One of the world’s most repressive media environments has been given a superficial lift after the new Burmese president demanded that people and the government “respect the role of the media”.
Speaking in parliament yesterday, Thein Sein described media as the “fourth estate” in Burmese society, but with somewhat veiled language told MPs that they were “required [through media] to inform the people about what they should know”.
Observers may interpret that demand as a sign that little has changed in Burma, where the junta has held an iron grip on domestic media and used it as a vessel on which to transmit its virulently nationalist rhetoric.
Around 25 media workers are behind bars in Burma, many of whom work as underground reporters for exiled news groups such as DVB, which the state-run New Light of Myanmar newspaper accuses daily of “generating public outrage”.

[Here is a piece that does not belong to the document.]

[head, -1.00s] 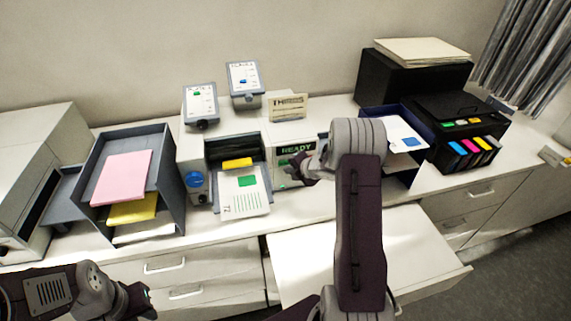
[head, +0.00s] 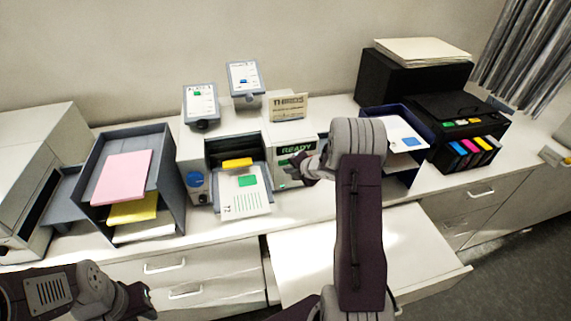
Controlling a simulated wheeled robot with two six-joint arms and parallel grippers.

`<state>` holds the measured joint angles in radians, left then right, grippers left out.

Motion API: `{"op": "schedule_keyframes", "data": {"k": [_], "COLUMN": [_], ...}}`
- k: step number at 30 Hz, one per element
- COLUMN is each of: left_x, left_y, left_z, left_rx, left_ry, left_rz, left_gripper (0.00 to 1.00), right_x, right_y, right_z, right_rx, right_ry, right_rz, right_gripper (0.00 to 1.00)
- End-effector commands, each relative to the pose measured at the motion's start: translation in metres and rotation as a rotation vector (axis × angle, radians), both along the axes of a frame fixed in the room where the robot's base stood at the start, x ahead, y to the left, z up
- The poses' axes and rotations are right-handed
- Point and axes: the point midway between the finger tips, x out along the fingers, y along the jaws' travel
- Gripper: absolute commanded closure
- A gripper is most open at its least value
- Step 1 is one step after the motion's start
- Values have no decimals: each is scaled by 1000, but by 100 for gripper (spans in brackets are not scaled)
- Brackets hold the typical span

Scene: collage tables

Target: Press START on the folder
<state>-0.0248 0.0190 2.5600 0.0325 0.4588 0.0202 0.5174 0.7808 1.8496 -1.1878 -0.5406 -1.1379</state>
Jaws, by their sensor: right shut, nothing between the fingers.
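The folder (head: 189,150) is a white and grey machine in the middle of the counter. Its display (head: 297,149) reads READY in green on the right part of its front. A printed sheet (head: 240,193) with a green square lies on the tray at its front, under a yellow piece. My right gripper (head: 284,181) is shut and empty at the right front of the folder, below the display. Whether the fingertips touch the panel cannot be told. My left gripper (head: 146,300) is low at the left, its fingers unclear.
A grey tray rack (head: 172,190) with pink and yellow paper stands left of the folder. A blue-grey tray (head: 372,114) with a printed sheet and a black printer (head: 455,108) stand to the right. An open drawer (head: 430,243) juts out below my right arm.

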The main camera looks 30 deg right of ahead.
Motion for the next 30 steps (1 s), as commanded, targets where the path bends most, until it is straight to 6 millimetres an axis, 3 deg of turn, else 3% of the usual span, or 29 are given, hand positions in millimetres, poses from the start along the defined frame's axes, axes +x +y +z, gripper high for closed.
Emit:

Burmese filmmakers yesterday called on the new government, which was sworn in on Wednesday, to relax the draconian censorship laws that analysts say renders freedom of expression in the country almost non-existent.
“We wish for a change in censorship policies and more freedom for film and art-making,” said renowned film director Maung Myo Min. “In international countries, they can make horror, suspense and sci-fi films, and films about assassinating the president, but in Burma we don’t have the freedom to do that.”
Maung Myo Min is among a number of media icons that have in the past been banned by the junta for treading too close to the line. He is among around a dozen artists who in December last year were blacklisted by the information ministry and are no longer given airtime on television and radio stations.
The order had been put out by the Ministry of Information, which oversees Burma’s notorious censor board. The board blocks all politically sensitive material from being distributed and demands that any printed worked is vetted closely prior to publication.
Calls for the formation of a new film committee have also gone unanswered. “I used to dream for a film body that consisted of [representatives] of directors and actors to negotiate with the new government improve the quality of the film and video industry,” said film director Sho Nyo Htun Thein. “But our film industry doesn’t have any leadership so no one organise such a committee.”